The bird in the pic is a Black hooded Oriole.
Its commonly seen in Kolkata too, try Chintamani Kar Bird Santuary,
Not too interested in birds. But if I do visit this Chintamani Kar Bird Sactuary, will definitely ask for this. Whats the best way it is offerred? Tandoori? (Just kidding)


Quote:
Originally Posted by debarshim View Post
Its a black hooded oriole (in Bengali: Benebou Projati) - abundant in our state

Congrats man!!! A very commendable job and nicely written travelogue.

I am not sure if the Yeti is going, but I am taking "Red Rackham" there very soon after being back from Gangotri.
Wow Debarshi, am Impressed! Moreso because Bird watching while in our college (especially our batch) hardly involved taking a look at the winged variety.

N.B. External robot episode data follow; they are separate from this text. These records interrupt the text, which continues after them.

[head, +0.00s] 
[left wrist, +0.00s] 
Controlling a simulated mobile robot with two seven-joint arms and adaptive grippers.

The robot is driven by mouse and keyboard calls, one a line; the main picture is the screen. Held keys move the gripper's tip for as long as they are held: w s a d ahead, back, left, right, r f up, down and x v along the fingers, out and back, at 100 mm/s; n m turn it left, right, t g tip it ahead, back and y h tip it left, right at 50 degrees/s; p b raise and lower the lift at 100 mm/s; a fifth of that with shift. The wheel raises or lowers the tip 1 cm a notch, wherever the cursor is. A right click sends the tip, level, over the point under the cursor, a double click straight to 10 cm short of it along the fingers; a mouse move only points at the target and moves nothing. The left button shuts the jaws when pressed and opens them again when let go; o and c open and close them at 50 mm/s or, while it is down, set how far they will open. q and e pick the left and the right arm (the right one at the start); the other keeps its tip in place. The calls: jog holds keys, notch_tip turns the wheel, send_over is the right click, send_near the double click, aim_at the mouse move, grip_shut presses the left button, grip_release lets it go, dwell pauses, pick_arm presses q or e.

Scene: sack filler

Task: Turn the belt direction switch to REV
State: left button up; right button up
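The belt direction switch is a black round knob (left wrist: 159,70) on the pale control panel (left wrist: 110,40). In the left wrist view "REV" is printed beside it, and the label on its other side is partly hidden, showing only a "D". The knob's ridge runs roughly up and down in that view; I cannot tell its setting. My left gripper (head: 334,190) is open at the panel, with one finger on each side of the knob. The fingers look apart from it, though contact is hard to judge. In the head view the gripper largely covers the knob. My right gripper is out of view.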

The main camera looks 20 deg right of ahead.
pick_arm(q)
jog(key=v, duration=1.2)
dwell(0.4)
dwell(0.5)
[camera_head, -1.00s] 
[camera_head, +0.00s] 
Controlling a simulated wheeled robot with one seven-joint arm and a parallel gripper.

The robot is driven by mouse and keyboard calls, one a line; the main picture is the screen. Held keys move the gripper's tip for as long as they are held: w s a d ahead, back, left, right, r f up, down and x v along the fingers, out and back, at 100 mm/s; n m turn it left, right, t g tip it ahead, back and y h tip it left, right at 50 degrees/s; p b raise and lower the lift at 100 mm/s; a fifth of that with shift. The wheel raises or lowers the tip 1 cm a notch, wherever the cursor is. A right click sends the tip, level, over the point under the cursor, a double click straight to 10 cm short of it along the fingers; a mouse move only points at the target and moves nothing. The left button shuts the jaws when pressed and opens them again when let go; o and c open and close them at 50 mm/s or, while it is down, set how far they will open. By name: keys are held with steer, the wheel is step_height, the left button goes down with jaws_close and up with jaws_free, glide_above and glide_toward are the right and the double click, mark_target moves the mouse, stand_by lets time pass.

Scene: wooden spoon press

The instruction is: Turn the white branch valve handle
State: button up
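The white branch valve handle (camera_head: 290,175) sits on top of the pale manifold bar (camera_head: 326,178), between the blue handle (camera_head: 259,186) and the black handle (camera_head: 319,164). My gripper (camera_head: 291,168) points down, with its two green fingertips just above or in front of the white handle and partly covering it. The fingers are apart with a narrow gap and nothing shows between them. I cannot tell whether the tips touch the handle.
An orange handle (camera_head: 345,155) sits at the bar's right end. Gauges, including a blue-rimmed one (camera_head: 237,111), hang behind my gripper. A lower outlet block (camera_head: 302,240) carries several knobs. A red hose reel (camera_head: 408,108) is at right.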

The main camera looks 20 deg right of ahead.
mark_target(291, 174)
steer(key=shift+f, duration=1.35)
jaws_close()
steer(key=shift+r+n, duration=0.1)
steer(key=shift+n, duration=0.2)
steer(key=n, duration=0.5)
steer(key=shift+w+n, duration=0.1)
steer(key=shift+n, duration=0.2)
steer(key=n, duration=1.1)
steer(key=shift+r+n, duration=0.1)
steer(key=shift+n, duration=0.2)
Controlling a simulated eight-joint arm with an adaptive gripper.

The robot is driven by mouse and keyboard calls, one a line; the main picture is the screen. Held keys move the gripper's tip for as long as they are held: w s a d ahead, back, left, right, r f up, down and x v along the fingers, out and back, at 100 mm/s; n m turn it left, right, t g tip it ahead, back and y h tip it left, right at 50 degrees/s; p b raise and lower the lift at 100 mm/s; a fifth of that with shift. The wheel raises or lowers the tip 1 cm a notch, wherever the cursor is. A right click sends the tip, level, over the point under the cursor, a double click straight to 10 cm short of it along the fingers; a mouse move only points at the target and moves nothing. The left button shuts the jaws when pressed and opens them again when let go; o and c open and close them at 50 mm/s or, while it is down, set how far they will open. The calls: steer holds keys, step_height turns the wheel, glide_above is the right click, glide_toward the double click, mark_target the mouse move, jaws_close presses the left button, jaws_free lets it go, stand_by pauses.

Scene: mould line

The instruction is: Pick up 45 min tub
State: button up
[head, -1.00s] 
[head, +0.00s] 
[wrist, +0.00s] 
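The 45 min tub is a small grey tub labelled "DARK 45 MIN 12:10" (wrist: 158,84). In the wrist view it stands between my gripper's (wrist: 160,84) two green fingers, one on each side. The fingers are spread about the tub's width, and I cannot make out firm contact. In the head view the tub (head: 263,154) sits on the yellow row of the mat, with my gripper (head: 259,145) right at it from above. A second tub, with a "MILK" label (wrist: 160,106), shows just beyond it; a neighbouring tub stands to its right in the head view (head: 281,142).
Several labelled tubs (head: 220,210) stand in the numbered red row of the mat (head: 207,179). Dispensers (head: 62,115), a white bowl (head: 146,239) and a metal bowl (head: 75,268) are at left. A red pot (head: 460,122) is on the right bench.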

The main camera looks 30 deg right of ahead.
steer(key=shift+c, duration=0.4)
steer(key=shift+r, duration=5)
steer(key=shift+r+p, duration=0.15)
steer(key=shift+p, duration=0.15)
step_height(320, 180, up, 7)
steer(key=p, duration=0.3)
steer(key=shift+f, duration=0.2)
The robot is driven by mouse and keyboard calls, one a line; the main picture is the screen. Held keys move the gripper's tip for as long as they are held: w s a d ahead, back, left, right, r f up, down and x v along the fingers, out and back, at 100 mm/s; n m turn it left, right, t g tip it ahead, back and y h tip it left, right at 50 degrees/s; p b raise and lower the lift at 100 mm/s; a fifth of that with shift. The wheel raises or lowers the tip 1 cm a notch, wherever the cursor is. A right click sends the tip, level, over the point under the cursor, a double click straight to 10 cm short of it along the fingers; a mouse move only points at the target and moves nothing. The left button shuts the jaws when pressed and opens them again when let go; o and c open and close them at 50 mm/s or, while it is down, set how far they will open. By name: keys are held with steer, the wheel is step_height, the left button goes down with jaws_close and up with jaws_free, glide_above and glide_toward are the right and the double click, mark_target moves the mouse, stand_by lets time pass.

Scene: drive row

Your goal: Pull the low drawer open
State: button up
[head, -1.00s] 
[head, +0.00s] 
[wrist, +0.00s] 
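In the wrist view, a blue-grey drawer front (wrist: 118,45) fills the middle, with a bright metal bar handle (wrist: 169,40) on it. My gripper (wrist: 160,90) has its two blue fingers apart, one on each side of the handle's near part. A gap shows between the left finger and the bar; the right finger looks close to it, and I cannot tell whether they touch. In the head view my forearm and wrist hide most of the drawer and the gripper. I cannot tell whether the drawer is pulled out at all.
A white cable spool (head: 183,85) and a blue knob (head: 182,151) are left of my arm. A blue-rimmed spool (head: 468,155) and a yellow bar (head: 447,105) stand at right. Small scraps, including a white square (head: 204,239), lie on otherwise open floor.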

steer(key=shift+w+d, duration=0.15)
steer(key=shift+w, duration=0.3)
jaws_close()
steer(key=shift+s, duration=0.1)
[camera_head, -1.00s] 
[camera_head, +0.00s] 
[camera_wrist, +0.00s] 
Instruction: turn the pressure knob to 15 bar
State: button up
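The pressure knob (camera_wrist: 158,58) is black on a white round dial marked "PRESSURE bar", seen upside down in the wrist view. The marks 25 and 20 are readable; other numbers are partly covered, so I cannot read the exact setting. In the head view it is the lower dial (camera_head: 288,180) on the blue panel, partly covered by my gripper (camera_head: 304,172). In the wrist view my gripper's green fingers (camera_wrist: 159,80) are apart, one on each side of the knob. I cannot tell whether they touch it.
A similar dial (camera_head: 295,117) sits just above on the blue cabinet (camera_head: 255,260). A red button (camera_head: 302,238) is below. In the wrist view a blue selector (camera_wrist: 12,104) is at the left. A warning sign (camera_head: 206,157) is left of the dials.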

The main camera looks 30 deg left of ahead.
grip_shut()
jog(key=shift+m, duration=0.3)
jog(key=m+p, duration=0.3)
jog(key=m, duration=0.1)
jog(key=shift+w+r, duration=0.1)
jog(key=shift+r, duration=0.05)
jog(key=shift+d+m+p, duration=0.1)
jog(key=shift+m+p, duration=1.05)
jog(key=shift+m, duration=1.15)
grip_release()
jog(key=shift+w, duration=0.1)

Anyway, about taking your lovely Red-Rackham there,personally I would say, dont treat this as a must-do item. If you note in my posts, if the peak did not show up coincidentally on the last day, I was very near to considering this whole initiative as a waste. So use discretion.

Anyway, adding a pic of the view from the loo at Sherpa Chalet. Extends the phrase "room with a view" to the bathroom as well.

Sandakphu Phalut Kolakham - Unleashing a Mahindra Scorpio on Land Rover territory-img_1073.jpg

Last edited by 1100D : 25th April 2013 at 22:50.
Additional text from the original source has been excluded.